◆ **WHAT YOU WILL DO**
Quote the whole listing word for word, please.

'''

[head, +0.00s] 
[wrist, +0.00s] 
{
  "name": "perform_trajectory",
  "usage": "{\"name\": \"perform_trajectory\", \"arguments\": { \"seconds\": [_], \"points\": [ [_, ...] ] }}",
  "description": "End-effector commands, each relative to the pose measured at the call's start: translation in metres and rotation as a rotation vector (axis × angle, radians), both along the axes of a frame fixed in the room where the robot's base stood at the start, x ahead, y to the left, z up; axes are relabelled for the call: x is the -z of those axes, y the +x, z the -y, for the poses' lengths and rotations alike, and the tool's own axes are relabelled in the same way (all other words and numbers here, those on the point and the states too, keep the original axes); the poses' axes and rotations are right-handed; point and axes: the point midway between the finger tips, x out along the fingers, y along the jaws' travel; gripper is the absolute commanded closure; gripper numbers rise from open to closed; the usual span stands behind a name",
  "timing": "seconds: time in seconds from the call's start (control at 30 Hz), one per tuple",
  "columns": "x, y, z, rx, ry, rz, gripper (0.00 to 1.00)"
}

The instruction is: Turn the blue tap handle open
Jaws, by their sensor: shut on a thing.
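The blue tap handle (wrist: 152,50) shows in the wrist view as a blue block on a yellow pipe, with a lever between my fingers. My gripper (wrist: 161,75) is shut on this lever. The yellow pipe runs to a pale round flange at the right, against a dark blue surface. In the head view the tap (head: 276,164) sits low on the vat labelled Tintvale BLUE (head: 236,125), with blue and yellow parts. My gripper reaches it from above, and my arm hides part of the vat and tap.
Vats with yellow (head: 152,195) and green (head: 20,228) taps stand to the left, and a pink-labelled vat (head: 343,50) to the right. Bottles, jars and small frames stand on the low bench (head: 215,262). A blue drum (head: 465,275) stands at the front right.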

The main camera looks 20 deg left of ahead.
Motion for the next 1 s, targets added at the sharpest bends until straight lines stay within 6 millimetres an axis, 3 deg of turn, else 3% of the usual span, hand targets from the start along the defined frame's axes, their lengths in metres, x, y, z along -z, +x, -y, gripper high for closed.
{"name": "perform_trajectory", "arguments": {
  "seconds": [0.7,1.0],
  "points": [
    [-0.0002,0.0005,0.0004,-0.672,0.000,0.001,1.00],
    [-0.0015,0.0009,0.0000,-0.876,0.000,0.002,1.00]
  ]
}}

'''

◆ **OUTPUT OF THE TASK**
[head, +0.00s] 
[wrist, +0.00s] 
{
  "name": "perform_trajectory",
  "usage": "{\"name\": \"perform_trajectory\", \"arguments\": { \"seconds\": [_], \"points\": [ [_, ...] ] }}",
  "description": "End-effector commands, each relative to the pose measured at the call's start: translation in metres and rotation as a rotation vector (axis × angle, radians), both along the axes of a frame fixed in the room where the robot's base stood at the start, x ahead, y to the left, z up; axes are relabelled for the call: x is the -z of those axes, y the +x, z the -y, for the poses' lengths and rotations alike, and the tool's own axes are relabelled in the same way (all other words and numbers here, those on the point and the states too, keep the original axes); the poses' axes and rotations are right-handed; point and axes: the point midway between the finger tips, x out along the fingers, y along the jaws' travel; gripper is the absolute commanded closure; gripper numbers rise from open to closed; the usual span stands behind a name",
  "timing": "seconds: time in seconds from the call's start (control at 30 Hz), one per tuple",
  "columns": "x, y, z, rx, ry, rz, gripper (0.00 to 1.00)"
}

The instruction is: Turn the blue tap handle open
Jaws, by their sensor: shut on a thing.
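The blue tap handle (wrist: 152,50) shows in the wrist view as a blue block on a yellow pipe, with a lever between my fingers. My gripper (wrist: 161,75) is shut on this lever. The yellow pipe runs to a pale round flange at the right, against a dark blue surface. In the head view the tap (head: 276,164) sits low on the vat labelled Tintvale BLUE (head: 236,125), with blue and yellow parts. My gripper reaches it from above, and my arm hides part of the vat and tap.
Vats with yellow (head: 152,195) and green (head: 20,228) taps stand to the left, and a pink-labelled vat (head: 343,50) to the right. Bottles, jars and small frames stand on the low bench (head: 215,262). A blue drum (head: 465,275) stands at the front right.

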The main camera looks 20 deg left of ahead.
Motion for the next 1 s, targets added at the sharpest bends until straight lines stay within 6 millimetres an axis, 3 deg of turn, else 3% of the usual span, hand targets from the start along the defined frame's axes, their lengths in metres, x, y, z along -z, +x, -y, gripper high for closed.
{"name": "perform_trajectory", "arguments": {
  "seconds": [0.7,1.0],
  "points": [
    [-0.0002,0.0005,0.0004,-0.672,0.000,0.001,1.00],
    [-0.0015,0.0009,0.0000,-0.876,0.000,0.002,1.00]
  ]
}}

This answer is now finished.